Adam Arcuragi is a singer-songwriter born in Atlanta, now based in Philadelphia. “She Comes to Me” is from his second full-length CD, I Am Become Joy, released in June on High Two Records. MP3 via High Two. Thanks to Largehearted Boy for the lead.

Free, legal MP3: Afternoons (orchestral, neo-hippie vibe meets solid songwriting)

“Say Yes” – Afternoons

This one carries the wacky, group-sing, neo-hippie vibe of the Polyphonic Spree but with the added benefit of really solid songwriting.
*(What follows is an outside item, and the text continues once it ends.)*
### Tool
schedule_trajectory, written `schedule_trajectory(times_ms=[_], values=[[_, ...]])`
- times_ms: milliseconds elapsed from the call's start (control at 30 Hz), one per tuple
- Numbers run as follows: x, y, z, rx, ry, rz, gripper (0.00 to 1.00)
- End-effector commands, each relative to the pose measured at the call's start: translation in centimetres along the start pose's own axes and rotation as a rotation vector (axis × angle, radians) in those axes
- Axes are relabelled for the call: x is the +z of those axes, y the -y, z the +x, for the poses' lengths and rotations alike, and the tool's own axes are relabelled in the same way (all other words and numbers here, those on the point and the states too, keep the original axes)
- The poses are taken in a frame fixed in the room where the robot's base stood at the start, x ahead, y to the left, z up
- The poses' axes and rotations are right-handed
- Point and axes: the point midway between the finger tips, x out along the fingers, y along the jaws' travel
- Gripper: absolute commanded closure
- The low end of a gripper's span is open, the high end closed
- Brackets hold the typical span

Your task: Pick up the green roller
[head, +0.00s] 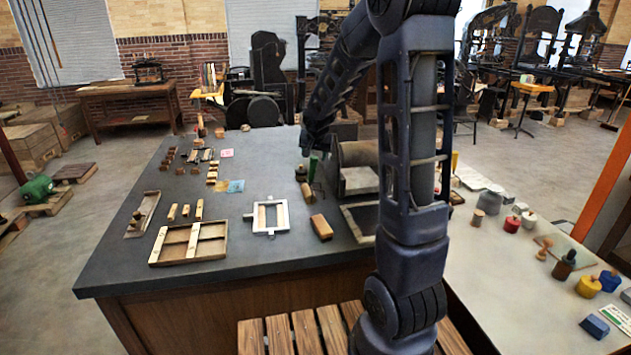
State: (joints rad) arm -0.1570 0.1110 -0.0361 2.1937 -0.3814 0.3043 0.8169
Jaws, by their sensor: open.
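A small green thing (313,168), which looks like the green roller, is on the dark table, left of the grey press bed. Only a narrow upright part of it shows. My gripper (308,153) points down right at its top. The gripper is small and dark here, and its fingers are hard to make out. I cannot tell whether they touch the green thing or stand around it. My arm comes down from the upper right and hides part of the table.
A grey press bed (361,181) stands close on the right. A small dark-and-brass object (301,173) is just left. A wooden block (321,227) and a white frame (268,217) lie in front. A wooden tray (190,243) is at front left.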

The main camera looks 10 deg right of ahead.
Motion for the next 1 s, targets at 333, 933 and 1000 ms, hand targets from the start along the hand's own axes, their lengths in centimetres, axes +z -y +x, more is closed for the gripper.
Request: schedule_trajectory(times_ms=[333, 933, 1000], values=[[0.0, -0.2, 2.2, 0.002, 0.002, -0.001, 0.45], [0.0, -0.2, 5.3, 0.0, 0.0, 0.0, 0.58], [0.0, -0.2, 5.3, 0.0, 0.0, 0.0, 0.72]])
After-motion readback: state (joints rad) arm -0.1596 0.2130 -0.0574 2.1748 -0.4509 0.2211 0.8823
“Say Yes” unfolds with a jaunty, trumpet-led rhythm augmented by a loopy backing vocal that brings the Star Trek theme song to mind. In the indie world, lots of songs pretty much end there–quirky, big-ensemble intro, and that’s all we get. To its credit, “Say Yes” develops resoundingly beyond its minute-long intro, presenting us next with a verse featuring a non-repeating melody that stretches out for more than 40 seconds, incorporating 18 measures of music. That’s all but unheard of in a rock band, but then again, Afternoons are an idiosyncratic rock band at best, being a seven-piece ensemble that includes two drummers, a trumpet player, and a classically trained opera singer. Three of the seven players were in the L.A.-based band Irving, which has been put aside now that that band’s side projects have apparently overshadowed the main act (another Irving offshoot is Sea Wolf).

The chorus, by the way, is nicely thought out too, and an apt counterpart to the extended verse: simply the words “say yes,” architected into the bouncy trumpet refrain of the introduction. For something this big-hearted and loose-limbed, “Say Yes” is a pretty tight composition. It will eventually appear on Afternoons’ debut CD, which is recorded but seems to lack, thus far, a release date. The band has been selling EPs at shows in L.A. but that’s about it so far. MP3 courtesy of Irving’s web site. Thanks to Filter for the tip.